Vanguard is a specialist investment company. I wrote many videos, articles, web pages and specialist guides for Vanguard Investors, including this one, for exchange-traded funds.

[Copy extract]

ETFs – an introduction

Introduced barely 30 years ago, the number and value of ETFs has grown rapidly to become one of the most popular products in the global investment industry. This guide has all the basics you need for finding out what they are, the different types and why to choose them, plus how to manage and trade in them.

 

What are ETFs?

Exchange-traded funds (ETFs) are the most common of a group of investments known as exchange-traded products (ETPs).
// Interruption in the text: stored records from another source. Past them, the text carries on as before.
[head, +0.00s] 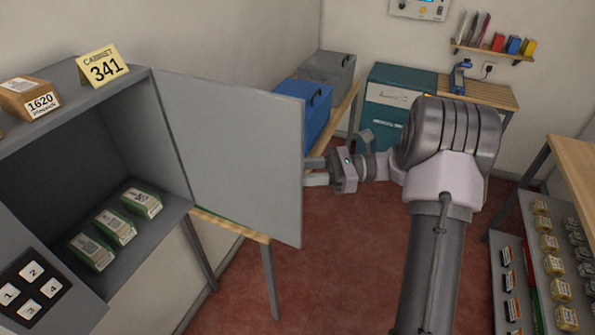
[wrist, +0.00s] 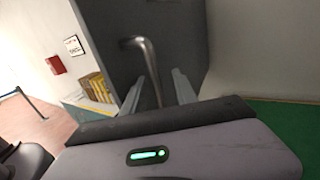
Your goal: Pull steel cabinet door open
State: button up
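The steel cabinet (head: 130,90) stands at the left in the head view, with its grey door (head: 235,150) swung wide open and its inner face showing. In the wrist view, the bent metal handle (wrist: 150,66) stands out from the door's dark outer face (wrist: 187,35). The handle bar runs down between my two fingers, with gaps beside it. My gripper (wrist: 157,95) looks open around the handle. The handle is hidden behind the door in the head view.
Green-and-white packets (head: 116,227) lie inside the cabinet. A box labelled 1620 (head: 30,98) and a 341 sign (head: 103,66) stand on top. A blue bin (head: 303,112) sits on a bench behind the door. Red floor (head: 330,270) is clear in front.

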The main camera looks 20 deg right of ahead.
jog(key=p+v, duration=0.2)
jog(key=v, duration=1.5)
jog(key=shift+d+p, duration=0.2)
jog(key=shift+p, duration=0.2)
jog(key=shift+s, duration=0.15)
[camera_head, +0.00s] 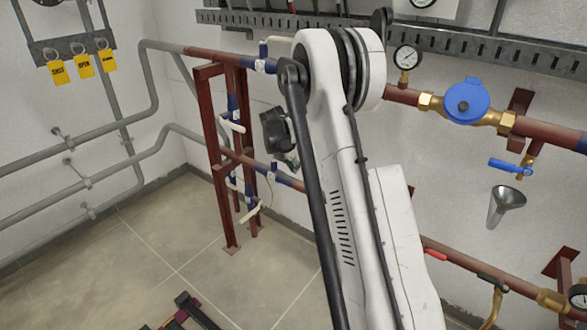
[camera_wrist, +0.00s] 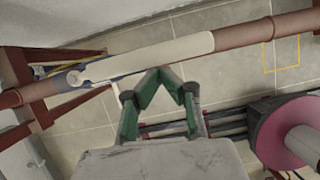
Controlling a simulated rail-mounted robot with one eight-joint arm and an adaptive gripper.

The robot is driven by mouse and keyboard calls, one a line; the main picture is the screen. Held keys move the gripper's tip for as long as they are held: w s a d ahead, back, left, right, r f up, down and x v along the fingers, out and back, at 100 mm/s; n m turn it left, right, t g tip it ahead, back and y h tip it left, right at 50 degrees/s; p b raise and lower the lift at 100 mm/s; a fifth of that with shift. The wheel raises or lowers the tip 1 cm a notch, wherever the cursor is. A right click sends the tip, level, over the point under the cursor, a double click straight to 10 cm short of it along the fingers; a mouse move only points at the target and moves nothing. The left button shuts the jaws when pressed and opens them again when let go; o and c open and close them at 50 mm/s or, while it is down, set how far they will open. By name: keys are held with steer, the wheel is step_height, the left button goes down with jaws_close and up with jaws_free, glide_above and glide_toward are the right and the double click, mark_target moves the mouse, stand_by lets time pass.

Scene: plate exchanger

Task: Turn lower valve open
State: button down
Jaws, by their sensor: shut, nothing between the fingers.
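In the wrist view a long off-white valve lever (camera_wrist: 150,56) lies along a red-brown pipe, nearly parallel to it, its pivot over a blue pipe section (camera_wrist: 62,82). My gripper (camera_wrist: 157,72), with green fingers, is shut and empty, its tips together at the lever's near edge. I cannot tell whether they touch it. The lever is not clearly visible there.
A red-brown frame (camera_head: 215,150) carries the pipes and several white-handled valves (camera_head: 233,125). Right are a blue water meter (camera_head: 466,101), a gauge (camera_head: 407,57) and a blue-handled tap (camera_head: 510,167). Yellow tags (camera_head: 83,66) hang at left. Open tiled floor (camera_head: 130,255) lies below.

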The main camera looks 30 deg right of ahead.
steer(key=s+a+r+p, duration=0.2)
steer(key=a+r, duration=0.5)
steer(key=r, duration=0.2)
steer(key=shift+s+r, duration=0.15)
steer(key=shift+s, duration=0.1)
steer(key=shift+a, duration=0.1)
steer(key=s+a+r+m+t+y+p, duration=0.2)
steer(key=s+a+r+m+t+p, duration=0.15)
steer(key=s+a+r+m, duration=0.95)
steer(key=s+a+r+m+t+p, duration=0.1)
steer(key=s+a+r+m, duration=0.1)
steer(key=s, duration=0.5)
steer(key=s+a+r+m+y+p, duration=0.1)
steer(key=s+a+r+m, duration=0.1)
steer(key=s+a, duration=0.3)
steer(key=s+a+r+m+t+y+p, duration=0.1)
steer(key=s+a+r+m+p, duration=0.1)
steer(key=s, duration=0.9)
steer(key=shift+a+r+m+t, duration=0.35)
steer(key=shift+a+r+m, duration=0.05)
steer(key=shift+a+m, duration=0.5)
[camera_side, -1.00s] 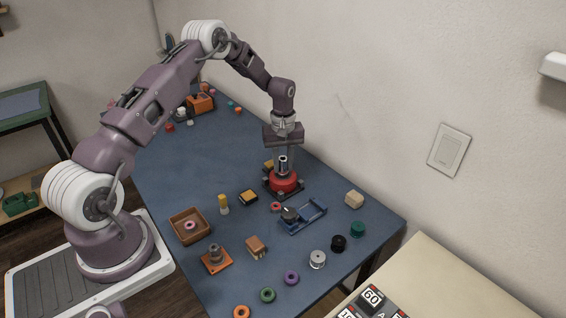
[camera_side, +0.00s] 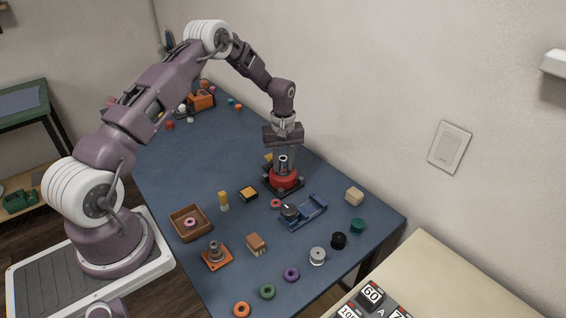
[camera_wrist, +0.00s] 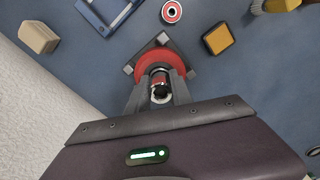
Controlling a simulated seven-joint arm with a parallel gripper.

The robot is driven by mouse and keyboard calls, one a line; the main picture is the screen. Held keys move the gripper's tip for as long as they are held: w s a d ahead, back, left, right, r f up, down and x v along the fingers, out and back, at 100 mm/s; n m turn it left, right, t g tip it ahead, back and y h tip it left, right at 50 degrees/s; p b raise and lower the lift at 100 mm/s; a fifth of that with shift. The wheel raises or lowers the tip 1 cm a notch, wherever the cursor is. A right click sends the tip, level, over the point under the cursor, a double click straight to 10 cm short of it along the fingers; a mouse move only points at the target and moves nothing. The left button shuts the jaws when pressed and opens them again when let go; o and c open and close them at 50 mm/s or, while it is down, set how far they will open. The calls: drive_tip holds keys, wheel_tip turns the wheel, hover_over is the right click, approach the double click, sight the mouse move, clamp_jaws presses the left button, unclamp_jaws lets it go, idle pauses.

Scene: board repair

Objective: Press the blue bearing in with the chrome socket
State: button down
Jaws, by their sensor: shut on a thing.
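My gripper (camera_side: 284,164) is shut on the small chrome socket (camera_side: 283,163), directly over a round red housing (camera_side: 285,182) on a dark square base. In the wrist view, the fingers (camera_wrist: 158,92) close around the socket (camera_wrist: 160,76), which lines up with the middle of the red housing (camera_wrist: 176,70). The socket's lower end is at the housing's top; whether it touches anything inside cannot be seen. The blue bearing is not visible; the inside of the housing is hidden by the socket and fingers.
A blue frame (camera_side: 312,213) and a red bearing (camera_side: 276,204) lie near the housing. A yellow-topped block (camera_side: 249,194), a wooden tray (camera_side: 176,226) and an orange-based post (camera_side: 216,258) stand to the left. Several coloured rings and spools line the front. The wall is close behind.

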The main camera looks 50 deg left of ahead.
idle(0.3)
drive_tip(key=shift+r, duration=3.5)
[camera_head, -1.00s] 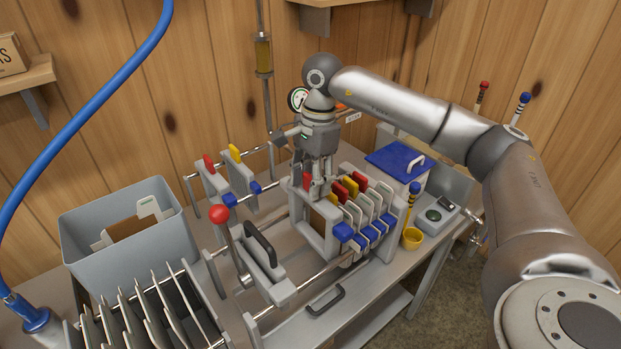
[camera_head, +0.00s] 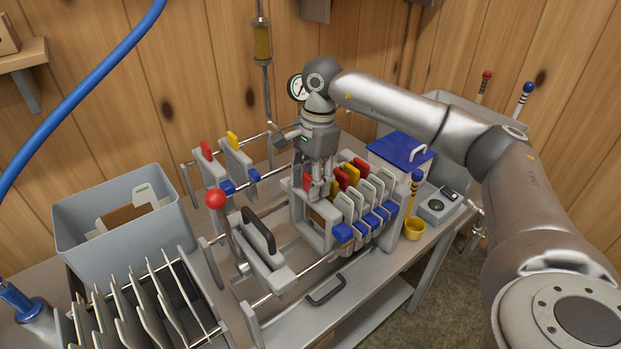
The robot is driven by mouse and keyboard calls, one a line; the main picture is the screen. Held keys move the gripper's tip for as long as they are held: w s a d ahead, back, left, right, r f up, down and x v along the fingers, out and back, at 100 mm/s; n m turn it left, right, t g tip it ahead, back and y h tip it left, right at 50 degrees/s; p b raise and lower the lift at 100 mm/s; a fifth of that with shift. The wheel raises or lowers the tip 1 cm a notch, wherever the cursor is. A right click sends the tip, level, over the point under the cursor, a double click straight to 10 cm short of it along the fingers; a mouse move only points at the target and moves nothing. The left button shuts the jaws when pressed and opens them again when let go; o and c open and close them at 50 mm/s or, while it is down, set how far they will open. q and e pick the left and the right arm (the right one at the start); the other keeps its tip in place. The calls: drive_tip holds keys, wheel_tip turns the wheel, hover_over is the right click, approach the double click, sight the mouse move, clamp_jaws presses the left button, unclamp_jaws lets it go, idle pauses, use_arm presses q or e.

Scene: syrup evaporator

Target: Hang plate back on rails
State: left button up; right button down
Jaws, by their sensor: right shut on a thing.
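My right gripper (camera_head: 319,190) points down at the left end of the plate pack on the press. It is shut on the top of a grey plate (camera_head: 313,237), upright beside the pack. The fingers hide part of its top edge. I cannot tell if this plate rests on the rails. The other plates (camera_head: 372,206) stand in a row just right of it, with red, yellow and pale tabs and blue ears. The metal rails (camera_head: 268,293) run along the press. Two more plates (camera_head: 211,172) with red and yellow tabs hang farther left. My left gripper is out of view.
A black-handled block (camera_head: 261,257) and a red-knobbed lever (camera_head: 216,199) stand left of the pack. A grey bin (camera_head: 82,249) and a rack of thin plates (camera_head: 142,310) are at left. A yellow cup (camera_head: 414,229) and blue-lidded box (camera_head: 402,150) are at right.

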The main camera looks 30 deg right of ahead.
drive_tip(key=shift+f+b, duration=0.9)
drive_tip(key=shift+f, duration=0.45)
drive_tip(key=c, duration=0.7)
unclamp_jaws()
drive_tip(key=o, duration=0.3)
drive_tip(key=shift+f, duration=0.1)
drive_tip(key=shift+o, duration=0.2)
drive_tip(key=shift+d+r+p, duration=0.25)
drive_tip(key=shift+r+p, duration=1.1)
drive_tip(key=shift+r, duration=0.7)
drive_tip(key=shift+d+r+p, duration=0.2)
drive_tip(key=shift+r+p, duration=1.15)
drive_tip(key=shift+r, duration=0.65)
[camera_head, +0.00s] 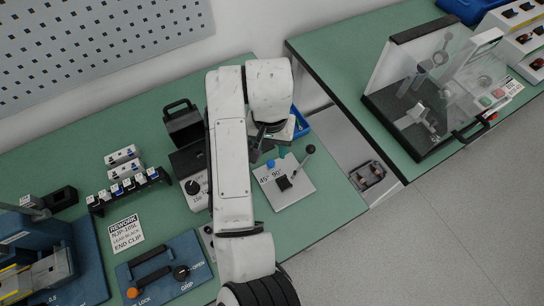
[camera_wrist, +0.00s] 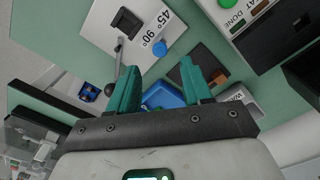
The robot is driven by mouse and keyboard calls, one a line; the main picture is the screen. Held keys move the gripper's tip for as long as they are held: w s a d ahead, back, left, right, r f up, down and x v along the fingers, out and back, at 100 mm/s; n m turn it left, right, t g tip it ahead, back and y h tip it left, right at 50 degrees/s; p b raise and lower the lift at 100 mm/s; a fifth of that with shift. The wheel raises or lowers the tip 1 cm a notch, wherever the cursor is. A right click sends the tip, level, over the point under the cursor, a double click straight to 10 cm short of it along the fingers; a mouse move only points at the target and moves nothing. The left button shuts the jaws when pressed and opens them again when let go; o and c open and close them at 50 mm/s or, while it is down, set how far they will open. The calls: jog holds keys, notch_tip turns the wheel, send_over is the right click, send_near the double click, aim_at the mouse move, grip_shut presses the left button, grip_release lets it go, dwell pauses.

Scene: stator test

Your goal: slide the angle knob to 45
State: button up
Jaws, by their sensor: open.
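The white angle plate (camera_head: 290,195) lies on the green bench, printed with 45° and 90°; it also shows at the top of the wrist view (camera_wrist: 97,30). It carries a black square block (camera_head: 284,182), a lever with a dark ball end (camera_head: 310,149) and a round blue knob (camera_head: 270,163). In the wrist view the blue knob (camera_wrist: 159,48) sits beside the 90° mark, away from the black block (camera_wrist: 126,22). I cannot tell which is the angle knob. My gripper (camera_wrist: 159,66) is open, its green fingers apart and clear of the plate. Its fingertips are unclear in the head view.
A blue tray (camera_wrist: 164,95) lies beyond my fingers. A black-and-white dial box (camera_head: 196,190) stands left of the plate, partly behind my arm. A gap with a metal part (camera_head: 371,175) separates this bench from the right one, which holds a clear-covered fixture (camera_head: 425,95).

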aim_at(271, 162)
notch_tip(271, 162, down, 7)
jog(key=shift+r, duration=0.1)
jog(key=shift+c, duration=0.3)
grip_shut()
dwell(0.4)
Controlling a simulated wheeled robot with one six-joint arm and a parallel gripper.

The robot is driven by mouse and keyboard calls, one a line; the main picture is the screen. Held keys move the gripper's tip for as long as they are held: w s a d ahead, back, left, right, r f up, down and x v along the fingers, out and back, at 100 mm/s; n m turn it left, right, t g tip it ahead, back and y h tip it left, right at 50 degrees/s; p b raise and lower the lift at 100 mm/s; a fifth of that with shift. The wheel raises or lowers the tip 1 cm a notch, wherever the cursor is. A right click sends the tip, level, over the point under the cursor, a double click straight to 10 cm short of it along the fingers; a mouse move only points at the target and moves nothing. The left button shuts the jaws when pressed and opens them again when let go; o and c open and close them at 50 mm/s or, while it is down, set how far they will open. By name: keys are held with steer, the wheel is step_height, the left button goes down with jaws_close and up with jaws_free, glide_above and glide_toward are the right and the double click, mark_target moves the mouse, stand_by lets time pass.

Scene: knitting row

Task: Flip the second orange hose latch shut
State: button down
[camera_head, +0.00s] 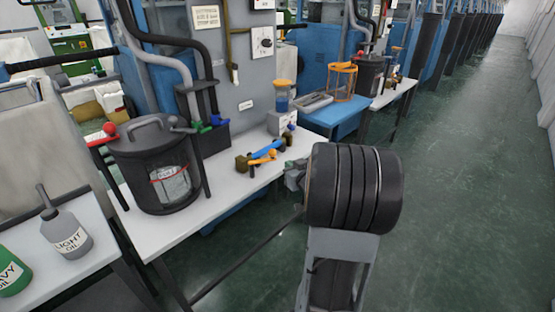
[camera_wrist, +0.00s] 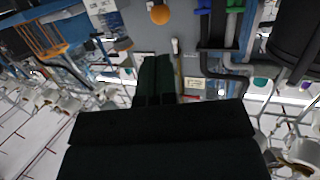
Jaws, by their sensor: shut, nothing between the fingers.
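A small hose fitting with an orange lever (camera_head: 262,152) and a blue lever (camera_head: 268,147) lies on the white bench (camera_head: 225,185), left of my arm in the head view. Which orange latch is the second cannot be told, nor whether it is open or shut. In the wrist view my gripper (camera_wrist: 156,62) is shut and empty, its dark fingers together and pointing toward a grey panel. The head view shows little of the gripper because my thick black wrist stands in front. A round orange knob (camera_wrist: 160,14) shows at the top of the wrist view.
Grey and black hoses rise beside a grey machine panel (camera_head: 230,70). A dispenser with an orange cap (camera_head: 282,90) stands behind the fitting. The aisle floor (camera_head: 460,200) on the right is clear.

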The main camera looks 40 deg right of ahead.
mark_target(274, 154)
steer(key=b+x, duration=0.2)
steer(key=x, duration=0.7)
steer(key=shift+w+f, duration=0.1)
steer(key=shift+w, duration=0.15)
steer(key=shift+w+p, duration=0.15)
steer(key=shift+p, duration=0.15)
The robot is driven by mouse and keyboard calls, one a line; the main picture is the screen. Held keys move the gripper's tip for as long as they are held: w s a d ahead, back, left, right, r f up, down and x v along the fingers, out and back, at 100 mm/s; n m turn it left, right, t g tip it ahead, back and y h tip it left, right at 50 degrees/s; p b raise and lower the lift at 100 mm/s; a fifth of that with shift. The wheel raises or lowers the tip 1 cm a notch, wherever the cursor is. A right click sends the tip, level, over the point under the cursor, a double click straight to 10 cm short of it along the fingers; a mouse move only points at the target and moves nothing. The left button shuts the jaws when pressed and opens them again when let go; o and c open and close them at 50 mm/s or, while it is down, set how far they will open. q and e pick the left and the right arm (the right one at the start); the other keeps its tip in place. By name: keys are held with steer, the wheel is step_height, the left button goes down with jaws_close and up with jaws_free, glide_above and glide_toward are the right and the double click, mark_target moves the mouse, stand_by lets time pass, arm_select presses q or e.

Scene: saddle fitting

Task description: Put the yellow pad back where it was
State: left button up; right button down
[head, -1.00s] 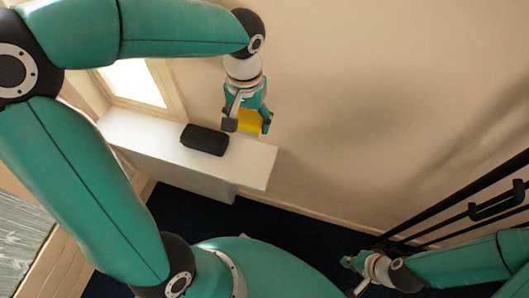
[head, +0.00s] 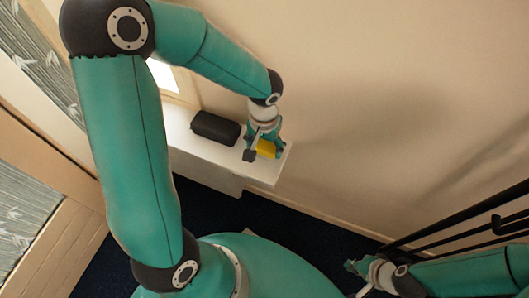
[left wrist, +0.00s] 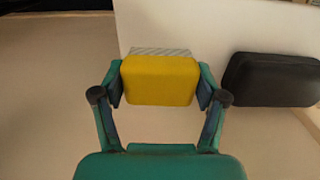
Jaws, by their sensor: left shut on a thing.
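The yellow pad (head: 266,149) is between the fingers of my left gripper (head: 264,150), at the right end of the white ledge in the head view. In the left wrist view the yellow pad (left wrist: 160,81) fills the space between both fingertips of the left gripper (left wrist: 160,90), which is shut on it. A thin grey striped strip (left wrist: 158,51) shows along the pad's far edge. I cannot tell whether the pad touches the ledge. My right gripper (head: 360,275) is low at the right, away from the pad; its fingers are too small to judge.
A black case (head: 215,128) lies on the white ledge (head: 205,161), left of the pad; it also shows in the left wrist view (left wrist: 272,80). A plain wall stands behind. Black rails (head: 460,222) are at the right. The dark floor (head: 205,205) lies below the ledge.

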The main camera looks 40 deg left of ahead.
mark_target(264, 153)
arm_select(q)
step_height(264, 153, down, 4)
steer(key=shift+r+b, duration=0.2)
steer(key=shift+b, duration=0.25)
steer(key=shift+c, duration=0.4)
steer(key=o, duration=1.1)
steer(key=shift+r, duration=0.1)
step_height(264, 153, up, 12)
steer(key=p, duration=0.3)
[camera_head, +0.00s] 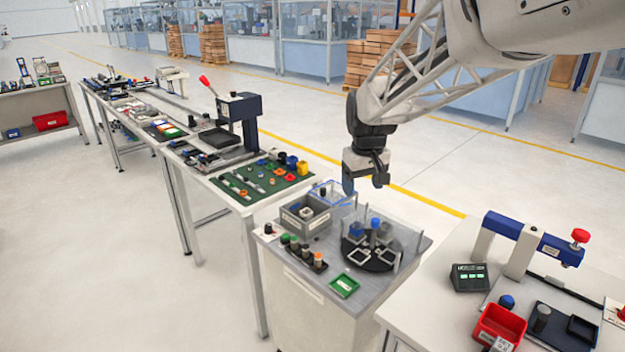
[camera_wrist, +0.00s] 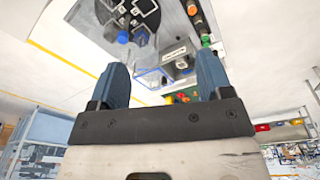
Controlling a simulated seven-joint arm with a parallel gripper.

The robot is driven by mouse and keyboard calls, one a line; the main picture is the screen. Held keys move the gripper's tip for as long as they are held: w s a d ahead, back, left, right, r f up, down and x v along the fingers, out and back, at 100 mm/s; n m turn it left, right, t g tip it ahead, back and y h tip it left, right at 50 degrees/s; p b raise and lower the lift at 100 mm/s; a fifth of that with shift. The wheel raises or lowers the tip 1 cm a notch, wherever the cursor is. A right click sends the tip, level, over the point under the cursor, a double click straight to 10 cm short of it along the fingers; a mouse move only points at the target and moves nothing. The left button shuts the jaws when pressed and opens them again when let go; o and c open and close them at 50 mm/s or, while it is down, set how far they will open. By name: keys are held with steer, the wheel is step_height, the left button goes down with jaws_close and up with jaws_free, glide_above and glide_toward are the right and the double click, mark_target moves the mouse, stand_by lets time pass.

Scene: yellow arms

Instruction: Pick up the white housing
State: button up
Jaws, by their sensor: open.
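The white housing (camera_head: 306,212) appears as a small pale block inside the open grey bin (camera_head: 291,221) on the grey cabinet top. In the wrist view the small white housing (camera_wrist: 182,64) shows beyond and between my fingers, partly hidden by the bin's wall. My gripper (camera_head: 365,181) hangs above the back of the cabinet, higher than the bin and to its right. Its blue fingers are apart, with nothing between them; they also show in the wrist view (camera_wrist: 162,75).
A black round fixture (camera_head: 372,262) with clear upright panels stands right of the bin. A clear blue-edged box (camera_head: 334,194) lies behind the bin. A black rack of coloured-topped parts (camera_head: 303,253) and a green tray (camera_head: 344,286) are in front. Open air surrounds my gripper.

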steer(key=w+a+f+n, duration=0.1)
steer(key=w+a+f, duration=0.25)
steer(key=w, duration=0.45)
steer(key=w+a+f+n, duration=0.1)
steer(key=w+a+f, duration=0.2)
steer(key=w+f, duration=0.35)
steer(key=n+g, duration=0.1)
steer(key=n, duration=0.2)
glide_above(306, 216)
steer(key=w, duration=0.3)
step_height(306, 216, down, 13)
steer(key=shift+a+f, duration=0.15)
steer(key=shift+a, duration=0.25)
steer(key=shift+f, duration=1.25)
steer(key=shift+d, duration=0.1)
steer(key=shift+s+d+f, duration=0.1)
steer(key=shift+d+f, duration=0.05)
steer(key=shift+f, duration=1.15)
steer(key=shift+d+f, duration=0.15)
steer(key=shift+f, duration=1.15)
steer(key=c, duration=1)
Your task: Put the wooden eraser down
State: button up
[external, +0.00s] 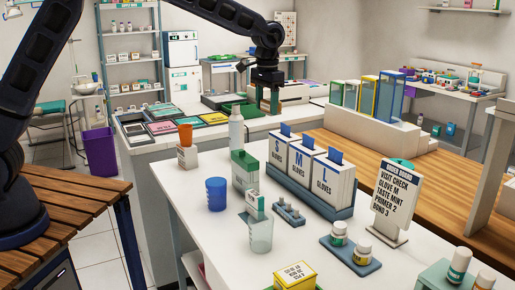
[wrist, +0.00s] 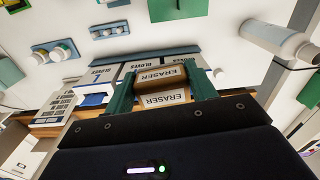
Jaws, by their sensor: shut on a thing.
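My gripper (external: 267,98) is raised on the bent arm, at the back of the white counter in the external view. In the wrist view its two green fingers (wrist: 160,75) are shut on the wooden eraser (wrist: 150,76), a brown block with white labels reading ERASER. The eraser sits between the fingers. In the external view the eraser is too small or hidden to make out clearly. From that view I cannot tell how far the gripper is above the surface below it.
A white bottle (external: 236,130) stands in front of the gripper. Glove boxes (external: 316,170) stand in a blue rack, with a sign (external: 395,192) to their right. A green tray (external: 243,111) and colored trays (external: 163,128) lie at the back. The front-left white counter (external: 200,170) has bare room.

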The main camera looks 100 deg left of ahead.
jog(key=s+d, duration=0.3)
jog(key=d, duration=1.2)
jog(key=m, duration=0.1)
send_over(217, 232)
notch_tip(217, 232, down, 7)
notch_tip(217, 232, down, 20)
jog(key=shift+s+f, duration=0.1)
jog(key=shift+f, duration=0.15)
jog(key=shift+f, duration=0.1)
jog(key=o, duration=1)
What gives them much of their popularity is that they combine the diversified nature and professional management of mutual funds with the liquidity of individual shares.

Just like regular shares, they can be traded on a stock exchange and their prices can fluctuate during the day.

Most are index ETFs – they track a traditional index such as the S&P 500, which is made up of the shares of the largest US companies, or the Euro Stoxx 50, comprised of the shares of the largest European companies.

They can also be structured to track specific sectors, themes, factors or commodities. Active ETFs are becoming more popular – these have the aim of managing risk or outperforming the market.

 

The benefits of ETFs

ETFs offer four key benefits: low cost, liquidity, diversification and transparency.

 

Low cost

ETFs are generally cheaper to manage than mutual funds. In addition, index-based are ETFs usually cost less than actively managed funds and ETFs. These lower costs mean that more of a fund’s returns can go to the investor. (However, transaction costs such as broker commissions should also be factored in.)

Liquidity

ETF units can be traded throughout the day at market-determined “bid” or “ask” prices (the prices at which an investor can sell or buy the ETF), just like individual shares. They can also be traded on any market that’s open, even when the underlying market is closed. This makes it quicker and easier for investors to react to changing conditions.

Diversification

An ETF that tracks an index might contain hundreds or even thousands of individual securities. This diversification helps spread risk that might be associated with a particular security or market segment. Multi-asset ETFs provide further diversification across shares and bonds.

Transparency

All Vanguard ETFs provide full transparency on constituent elements, performance relative to the benchmark and costs on a regular basis. In particular, index ETFs are extremely transparent when compared with actively managed funds.